### Data supplied

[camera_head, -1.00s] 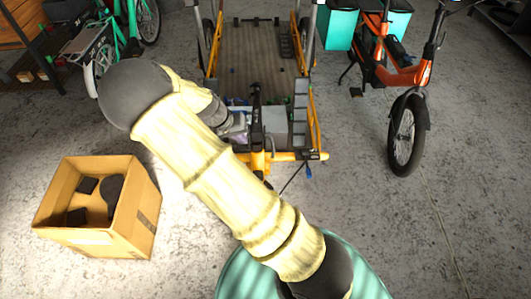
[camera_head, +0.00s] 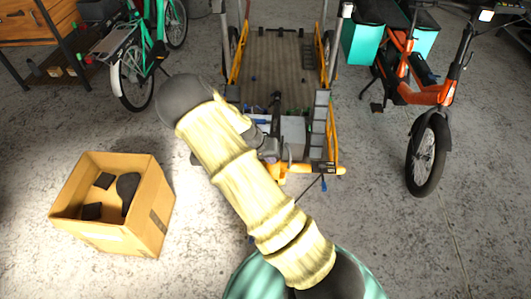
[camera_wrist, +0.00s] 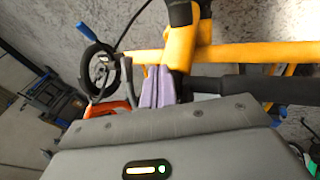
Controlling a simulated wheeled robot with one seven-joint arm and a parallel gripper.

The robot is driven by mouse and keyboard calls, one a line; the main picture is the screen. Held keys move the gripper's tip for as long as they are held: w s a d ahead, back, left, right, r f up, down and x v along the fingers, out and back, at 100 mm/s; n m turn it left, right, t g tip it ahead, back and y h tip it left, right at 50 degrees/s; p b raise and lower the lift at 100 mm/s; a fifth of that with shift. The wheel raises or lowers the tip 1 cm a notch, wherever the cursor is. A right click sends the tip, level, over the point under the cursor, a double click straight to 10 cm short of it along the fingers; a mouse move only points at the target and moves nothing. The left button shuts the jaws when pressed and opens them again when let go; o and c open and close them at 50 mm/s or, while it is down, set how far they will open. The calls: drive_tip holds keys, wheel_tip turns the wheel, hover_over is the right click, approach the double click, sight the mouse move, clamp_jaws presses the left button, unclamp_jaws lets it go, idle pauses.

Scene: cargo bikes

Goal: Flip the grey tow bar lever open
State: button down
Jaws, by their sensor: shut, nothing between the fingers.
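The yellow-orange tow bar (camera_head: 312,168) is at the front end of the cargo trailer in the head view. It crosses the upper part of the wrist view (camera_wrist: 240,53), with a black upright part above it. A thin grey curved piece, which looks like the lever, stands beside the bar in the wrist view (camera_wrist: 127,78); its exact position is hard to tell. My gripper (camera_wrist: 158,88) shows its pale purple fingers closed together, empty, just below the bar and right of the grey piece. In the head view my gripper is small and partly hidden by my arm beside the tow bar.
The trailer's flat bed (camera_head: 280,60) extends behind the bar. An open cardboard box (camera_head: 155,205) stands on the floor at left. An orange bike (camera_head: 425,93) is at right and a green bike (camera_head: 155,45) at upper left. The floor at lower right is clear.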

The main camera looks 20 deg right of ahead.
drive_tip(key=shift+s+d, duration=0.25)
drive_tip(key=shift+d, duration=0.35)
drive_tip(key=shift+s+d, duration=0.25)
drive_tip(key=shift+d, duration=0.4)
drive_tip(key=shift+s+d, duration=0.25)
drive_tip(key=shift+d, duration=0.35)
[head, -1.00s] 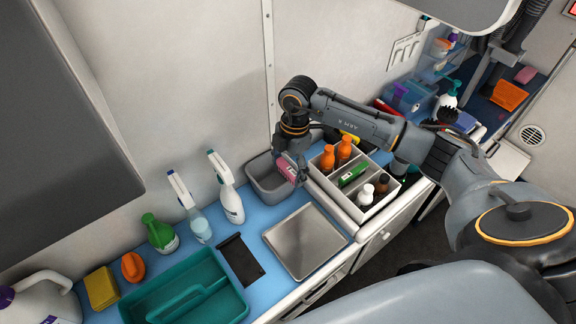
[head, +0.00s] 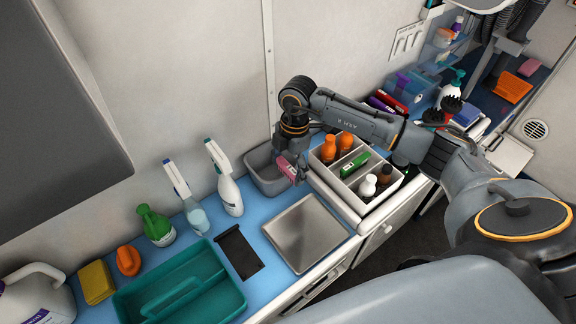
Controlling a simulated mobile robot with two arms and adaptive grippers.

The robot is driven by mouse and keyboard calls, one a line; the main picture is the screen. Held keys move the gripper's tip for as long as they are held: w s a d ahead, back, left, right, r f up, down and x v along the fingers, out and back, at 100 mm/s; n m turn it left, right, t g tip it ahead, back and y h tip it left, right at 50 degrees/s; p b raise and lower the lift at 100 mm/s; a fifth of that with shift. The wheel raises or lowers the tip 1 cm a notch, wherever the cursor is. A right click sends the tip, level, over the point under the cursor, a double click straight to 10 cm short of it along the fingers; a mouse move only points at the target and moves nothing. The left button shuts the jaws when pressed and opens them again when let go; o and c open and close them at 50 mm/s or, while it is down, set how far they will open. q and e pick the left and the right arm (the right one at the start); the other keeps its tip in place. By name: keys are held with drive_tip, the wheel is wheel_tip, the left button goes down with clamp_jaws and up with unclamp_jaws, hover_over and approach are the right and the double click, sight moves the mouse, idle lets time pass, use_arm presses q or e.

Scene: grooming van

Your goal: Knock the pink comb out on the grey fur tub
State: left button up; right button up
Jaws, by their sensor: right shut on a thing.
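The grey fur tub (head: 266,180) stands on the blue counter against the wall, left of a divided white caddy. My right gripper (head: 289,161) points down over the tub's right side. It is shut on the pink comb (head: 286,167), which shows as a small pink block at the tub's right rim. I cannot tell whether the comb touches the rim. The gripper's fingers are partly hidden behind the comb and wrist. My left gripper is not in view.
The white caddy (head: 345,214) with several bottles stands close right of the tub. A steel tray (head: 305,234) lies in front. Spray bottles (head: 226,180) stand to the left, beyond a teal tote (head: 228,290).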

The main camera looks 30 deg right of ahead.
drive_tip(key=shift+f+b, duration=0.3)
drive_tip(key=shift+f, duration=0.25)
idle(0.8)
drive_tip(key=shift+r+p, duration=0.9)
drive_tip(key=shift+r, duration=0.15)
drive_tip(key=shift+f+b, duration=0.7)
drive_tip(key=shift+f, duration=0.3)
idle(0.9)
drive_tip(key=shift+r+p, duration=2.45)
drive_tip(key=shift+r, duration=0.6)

######
### Data supplied

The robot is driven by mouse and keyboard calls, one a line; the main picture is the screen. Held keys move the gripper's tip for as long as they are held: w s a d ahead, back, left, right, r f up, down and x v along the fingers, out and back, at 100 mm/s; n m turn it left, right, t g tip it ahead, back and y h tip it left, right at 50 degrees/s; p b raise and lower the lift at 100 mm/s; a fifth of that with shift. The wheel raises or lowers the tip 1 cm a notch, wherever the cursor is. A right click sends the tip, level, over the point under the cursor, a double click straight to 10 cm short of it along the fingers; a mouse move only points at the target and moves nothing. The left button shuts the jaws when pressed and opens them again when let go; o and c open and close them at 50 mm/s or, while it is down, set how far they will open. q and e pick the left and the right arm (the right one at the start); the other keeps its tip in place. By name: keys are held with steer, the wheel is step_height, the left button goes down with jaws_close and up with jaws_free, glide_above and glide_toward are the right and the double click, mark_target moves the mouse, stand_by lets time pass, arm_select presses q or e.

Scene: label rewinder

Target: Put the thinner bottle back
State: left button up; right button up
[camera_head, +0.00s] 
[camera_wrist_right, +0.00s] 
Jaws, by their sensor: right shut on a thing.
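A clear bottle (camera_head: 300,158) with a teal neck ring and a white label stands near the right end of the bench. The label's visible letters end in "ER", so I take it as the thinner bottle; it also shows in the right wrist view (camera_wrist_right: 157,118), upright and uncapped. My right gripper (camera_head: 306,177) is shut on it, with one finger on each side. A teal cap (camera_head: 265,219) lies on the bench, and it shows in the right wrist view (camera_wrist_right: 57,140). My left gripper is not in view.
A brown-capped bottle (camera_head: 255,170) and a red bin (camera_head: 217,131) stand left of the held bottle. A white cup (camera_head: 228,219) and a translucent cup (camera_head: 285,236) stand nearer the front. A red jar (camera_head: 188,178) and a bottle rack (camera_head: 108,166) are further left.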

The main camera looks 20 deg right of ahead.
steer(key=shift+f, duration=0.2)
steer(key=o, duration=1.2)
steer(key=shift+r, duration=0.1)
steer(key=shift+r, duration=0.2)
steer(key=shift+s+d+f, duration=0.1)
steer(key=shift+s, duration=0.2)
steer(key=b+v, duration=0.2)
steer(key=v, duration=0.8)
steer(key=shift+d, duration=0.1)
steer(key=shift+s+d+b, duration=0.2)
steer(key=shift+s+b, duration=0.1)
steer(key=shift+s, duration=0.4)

######
### Data supplied

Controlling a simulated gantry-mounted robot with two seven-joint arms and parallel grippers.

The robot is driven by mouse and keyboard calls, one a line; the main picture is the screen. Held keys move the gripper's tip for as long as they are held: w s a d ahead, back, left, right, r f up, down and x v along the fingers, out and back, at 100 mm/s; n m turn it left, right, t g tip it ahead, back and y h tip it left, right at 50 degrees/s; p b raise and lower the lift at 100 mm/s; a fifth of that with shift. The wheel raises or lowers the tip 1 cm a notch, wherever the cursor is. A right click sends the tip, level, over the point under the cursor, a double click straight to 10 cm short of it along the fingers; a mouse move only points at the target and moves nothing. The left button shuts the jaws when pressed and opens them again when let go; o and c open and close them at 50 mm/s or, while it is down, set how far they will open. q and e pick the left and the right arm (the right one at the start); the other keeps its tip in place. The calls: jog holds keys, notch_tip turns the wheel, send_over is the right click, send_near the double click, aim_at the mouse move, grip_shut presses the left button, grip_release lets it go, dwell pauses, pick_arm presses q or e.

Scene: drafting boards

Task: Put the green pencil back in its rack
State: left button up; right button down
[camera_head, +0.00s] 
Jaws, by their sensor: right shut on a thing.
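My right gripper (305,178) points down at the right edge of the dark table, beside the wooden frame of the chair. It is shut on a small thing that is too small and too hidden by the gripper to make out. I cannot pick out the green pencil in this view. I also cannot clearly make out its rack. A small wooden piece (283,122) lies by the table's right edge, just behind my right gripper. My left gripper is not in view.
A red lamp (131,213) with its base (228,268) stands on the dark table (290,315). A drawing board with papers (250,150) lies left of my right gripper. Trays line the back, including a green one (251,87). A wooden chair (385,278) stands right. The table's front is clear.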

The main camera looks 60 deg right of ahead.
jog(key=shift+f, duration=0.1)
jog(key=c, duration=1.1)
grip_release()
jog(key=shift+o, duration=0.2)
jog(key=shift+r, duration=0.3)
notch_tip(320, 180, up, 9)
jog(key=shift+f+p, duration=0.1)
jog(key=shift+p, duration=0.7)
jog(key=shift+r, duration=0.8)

######

* _Goal_:
Extract from the material all lines containing the string "grippers".

* _Task output_:
Controlling a simulated mobile robot with two arms and adaptive grippers.
Controlling a simulated gantry-mounted robot with two seven-joint arms and parallel grippers.

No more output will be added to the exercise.